Best answer by InfFilipV

Hi,
you should stop pods before any “dangerous” action with “mtctl stop”.

If you think it is not enough, you can remove whole namespace - delete all pods from kubernates with “installer delete” and deploy them back with “installer mtinstaller”.

.\mtctl.cmd
- mtctl.cmd status --namespace <namespace>
- mtctl.cmd stop --namespace <namespace>
- mtctl.cmd start --namespace <namespace>
.\installer.cmd
- .\installer.cmd --set action=delete
- .\installer.cmd --set action=mtinstaller

We are sometimes facing issue with totally stucked kubernates, then we reboot linux and reinstall whole kubernates.

BR

puzinoj
Do Gooder (Customer)
Forum|Forum|11 months ago
June 6, 2025

This works for me … use it on the namespace pod ...

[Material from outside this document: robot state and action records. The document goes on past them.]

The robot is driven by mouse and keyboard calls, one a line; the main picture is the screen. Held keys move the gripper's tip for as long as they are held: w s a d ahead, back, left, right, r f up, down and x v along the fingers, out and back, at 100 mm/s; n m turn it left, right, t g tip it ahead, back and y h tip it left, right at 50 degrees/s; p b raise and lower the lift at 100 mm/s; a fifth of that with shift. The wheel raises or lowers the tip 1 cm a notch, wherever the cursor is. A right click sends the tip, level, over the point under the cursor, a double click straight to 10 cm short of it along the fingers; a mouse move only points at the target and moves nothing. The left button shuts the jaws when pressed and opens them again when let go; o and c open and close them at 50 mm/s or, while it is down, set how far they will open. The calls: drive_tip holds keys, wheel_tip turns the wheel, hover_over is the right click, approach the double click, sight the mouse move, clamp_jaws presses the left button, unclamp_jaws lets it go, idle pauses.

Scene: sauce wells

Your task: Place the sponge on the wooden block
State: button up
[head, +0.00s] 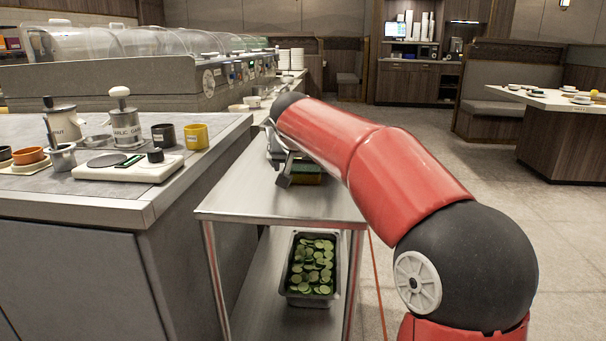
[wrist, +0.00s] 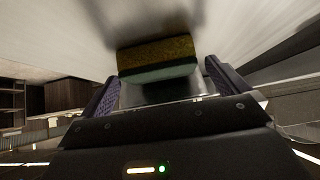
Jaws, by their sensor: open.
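The sponge (wrist: 156,52), yellow-brown on one side and green on the other, is in front of my gripper (wrist: 160,79) in the wrist view. The dark ridged fingers are apart, one toward each side of the sponge, with gaps visible. I cannot tell whether the sponge reaches between the fingertips. In the head view, a yellow-green strip (head: 309,179) that looks like the sponge shows on the steel cart top, mostly hidden by my red arm. My gripper (head: 285,168) is partly hidden there too. I cannot make out a wooden block in either view.
The steel cart (head: 240,199) has a clear front left top. A metal pan of green slices (head: 311,268) sits on its lower shelf. The grey counter (head: 110,196) at left holds a white scale (head: 129,170), a yellow cup (head: 196,136), a black cup (head: 163,136) and labelled canisters. Floor at right is open.

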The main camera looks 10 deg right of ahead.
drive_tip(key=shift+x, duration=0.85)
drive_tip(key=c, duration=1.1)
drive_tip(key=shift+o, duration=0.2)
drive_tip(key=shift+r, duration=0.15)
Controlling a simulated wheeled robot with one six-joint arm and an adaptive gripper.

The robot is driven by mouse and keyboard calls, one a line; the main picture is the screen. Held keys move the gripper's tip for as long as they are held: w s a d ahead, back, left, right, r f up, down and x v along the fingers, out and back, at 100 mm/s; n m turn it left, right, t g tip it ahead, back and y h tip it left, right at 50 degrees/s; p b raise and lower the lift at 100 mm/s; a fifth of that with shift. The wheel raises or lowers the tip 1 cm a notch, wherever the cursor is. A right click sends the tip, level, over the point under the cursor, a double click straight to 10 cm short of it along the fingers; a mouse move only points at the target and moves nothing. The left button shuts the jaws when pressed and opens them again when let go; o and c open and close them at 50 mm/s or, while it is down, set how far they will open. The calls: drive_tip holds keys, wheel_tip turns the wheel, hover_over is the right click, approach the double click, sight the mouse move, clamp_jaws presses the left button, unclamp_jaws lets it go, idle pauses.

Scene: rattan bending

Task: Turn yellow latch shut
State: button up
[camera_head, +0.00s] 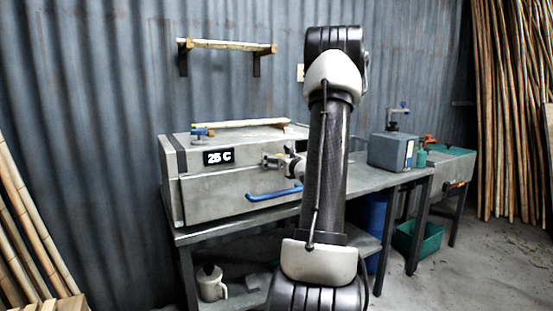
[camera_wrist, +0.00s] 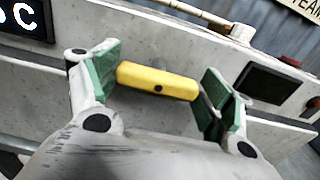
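The yellow latch (camera_wrist: 158,82) is a rounded bar with a dark pivot at its middle, on the grey face of the steam box (camera_head: 240,195). In the wrist view it lies nearly level, tilted slightly down to the right. My gripper (camera_wrist: 160,88) is open, with one green-padded finger near each end of the latch. The left pad is very close to the latch's left end; I cannot tell whether it touches. In the head view my gripper (camera_head: 283,163) is at the box front, partly behind my arm, and the latch cannot be made out there.
A blue handle (camera_head: 273,194) sticks out from the box front below my gripper. A "25 C" display (camera_head: 218,157) is at the upper left of the box. A bamboo pole (camera_head: 240,123) lies on top. A grey machine (camera_head: 391,152) stands on the bench to the right.

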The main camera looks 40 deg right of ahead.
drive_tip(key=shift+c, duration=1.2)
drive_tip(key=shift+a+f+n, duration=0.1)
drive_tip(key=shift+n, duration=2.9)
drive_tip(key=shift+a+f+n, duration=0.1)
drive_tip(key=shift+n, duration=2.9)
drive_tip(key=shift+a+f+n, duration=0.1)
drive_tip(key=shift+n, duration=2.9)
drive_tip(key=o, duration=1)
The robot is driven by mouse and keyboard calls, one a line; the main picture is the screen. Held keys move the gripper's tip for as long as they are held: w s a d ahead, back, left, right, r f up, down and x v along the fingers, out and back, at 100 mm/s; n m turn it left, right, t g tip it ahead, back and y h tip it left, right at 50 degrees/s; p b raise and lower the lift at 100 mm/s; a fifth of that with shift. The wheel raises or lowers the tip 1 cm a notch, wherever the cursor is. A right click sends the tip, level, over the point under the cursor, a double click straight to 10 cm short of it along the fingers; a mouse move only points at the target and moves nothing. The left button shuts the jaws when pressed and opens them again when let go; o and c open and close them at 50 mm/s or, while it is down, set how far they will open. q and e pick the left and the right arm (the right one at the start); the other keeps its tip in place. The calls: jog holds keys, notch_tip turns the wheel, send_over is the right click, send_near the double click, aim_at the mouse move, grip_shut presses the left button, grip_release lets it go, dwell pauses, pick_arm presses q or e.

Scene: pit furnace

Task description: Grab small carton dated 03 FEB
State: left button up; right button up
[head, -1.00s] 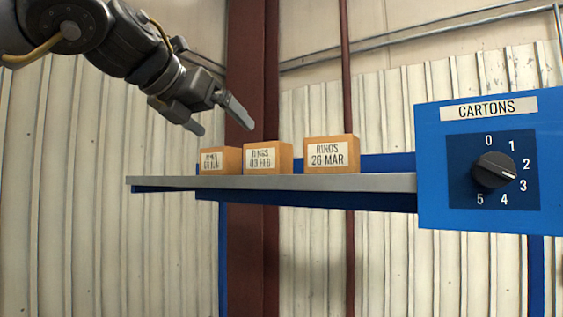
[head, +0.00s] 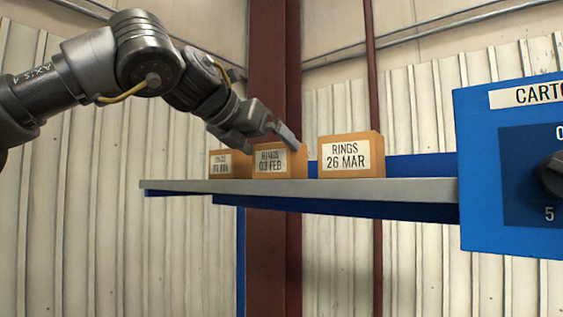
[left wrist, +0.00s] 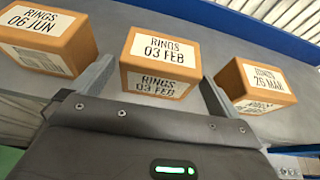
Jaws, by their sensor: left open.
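The small carton labelled RINGS 03 FEB (head: 279,167) stands on the grey shelf (head: 400,190), in the middle of a row of three orange-brown cartons. It also shows in the left wrist view (left wrist: 158,66), with the date on its top and front labels. My left gripper (head: 271,142) is open just above and at this carton. In the left wrist view its fingers (left wrist: 155,90) lie to either side of the carton's near part, and no grip shows. My right gripper is in neither view.
A carton labelled 06 JUN (left wrist: 45,38) stands to the left, its label hard to read in the head view. A carton labelled 26 MAR (head: 350,156) stands to the right. A blue box with a dial (head: 480,150) is at the shelf's right end.

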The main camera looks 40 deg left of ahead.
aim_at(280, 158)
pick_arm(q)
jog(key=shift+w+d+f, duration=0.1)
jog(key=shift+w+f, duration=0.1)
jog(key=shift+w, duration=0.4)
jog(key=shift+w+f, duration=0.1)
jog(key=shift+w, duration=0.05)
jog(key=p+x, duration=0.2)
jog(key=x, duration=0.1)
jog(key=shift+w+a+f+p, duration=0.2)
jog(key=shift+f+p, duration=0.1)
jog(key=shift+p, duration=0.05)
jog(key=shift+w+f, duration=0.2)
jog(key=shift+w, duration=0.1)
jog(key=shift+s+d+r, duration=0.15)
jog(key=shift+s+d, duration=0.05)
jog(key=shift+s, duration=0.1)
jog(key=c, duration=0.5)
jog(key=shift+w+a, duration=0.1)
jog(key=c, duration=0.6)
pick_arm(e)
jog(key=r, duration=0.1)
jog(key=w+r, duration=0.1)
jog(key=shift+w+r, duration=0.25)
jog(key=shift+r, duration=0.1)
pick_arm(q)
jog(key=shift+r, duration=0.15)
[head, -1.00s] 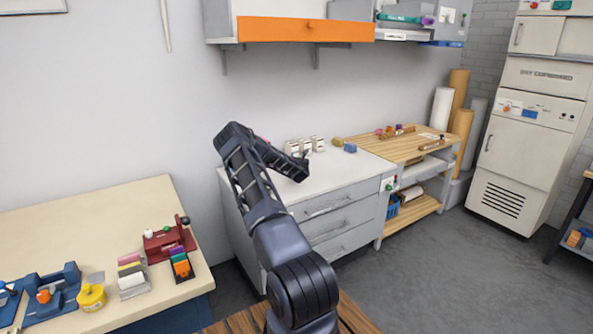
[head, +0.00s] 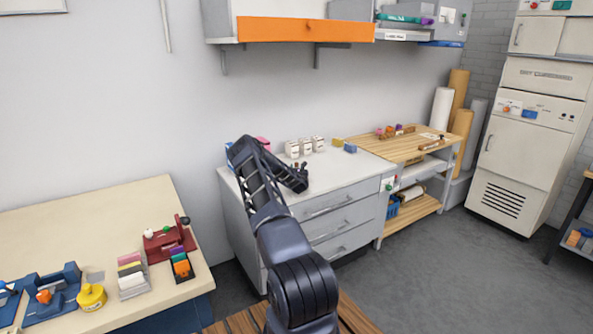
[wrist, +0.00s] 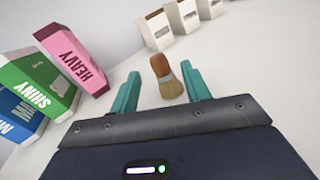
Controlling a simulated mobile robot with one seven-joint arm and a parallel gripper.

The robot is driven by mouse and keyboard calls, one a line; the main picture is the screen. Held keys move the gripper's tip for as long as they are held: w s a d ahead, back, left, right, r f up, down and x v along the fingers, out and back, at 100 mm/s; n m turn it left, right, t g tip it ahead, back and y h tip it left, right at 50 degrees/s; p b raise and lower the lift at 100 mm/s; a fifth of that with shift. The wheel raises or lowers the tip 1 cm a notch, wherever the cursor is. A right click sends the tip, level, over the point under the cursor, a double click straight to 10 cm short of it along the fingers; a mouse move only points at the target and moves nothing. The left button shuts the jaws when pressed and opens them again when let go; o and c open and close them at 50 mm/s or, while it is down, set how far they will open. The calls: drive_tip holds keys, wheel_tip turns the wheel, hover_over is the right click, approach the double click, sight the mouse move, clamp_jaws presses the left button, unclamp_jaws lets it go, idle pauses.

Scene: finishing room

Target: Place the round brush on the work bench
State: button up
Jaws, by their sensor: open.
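The round brush (wrist: 162,78), with a brown handle and tan bristles, stands on the white counter (head: 340,176) and shows between the two teal fingers of my gripper (wrist: 161,70). The fingers are apart, with a gap on each side of the brush. In the head view my gripper (head: 298,180) is low over the counter's left part, and I cannot make out the brush clearly there. A cream-topped bench (head: 85,225) stands at left and a wooden-topped bench (head: 405,147) at right; I cannot tell which is the work bench.
Pink (wrist: 75,60), green (wrist: 38,85) and blue boxes stand left of my gripper in the wrist view. Several white containers (head: 306,147) stand behind it. The cream bench holds a red device (head: 168,240), a yellow pot (head: 91,296) and blue tools; its back is clear.

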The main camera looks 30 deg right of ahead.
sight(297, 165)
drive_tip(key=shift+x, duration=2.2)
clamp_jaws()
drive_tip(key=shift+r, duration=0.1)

cd <drive:>\IFS\MWS\<build-home>ifsroot\deliveries\1-build-home\ifsinstaller

.\mtctl stop --namespace <namespace>

+11

hardik
Hero (Partner)
Forum|Forum|11 months ago
June 6, 2025

Hello, @MCIPSTEV

After upgrading the OS, components like systemd and the kernel can behave differently. This can break the communication between the kubelet and the container runtime , which results in all pods showing status:unknown — just like in your screenshot.

In some cases, the upgrade can also impact CNI plugins like Calico or Flannel, either removing them or breaking their configuration, which prevents pods from starting or getting network access.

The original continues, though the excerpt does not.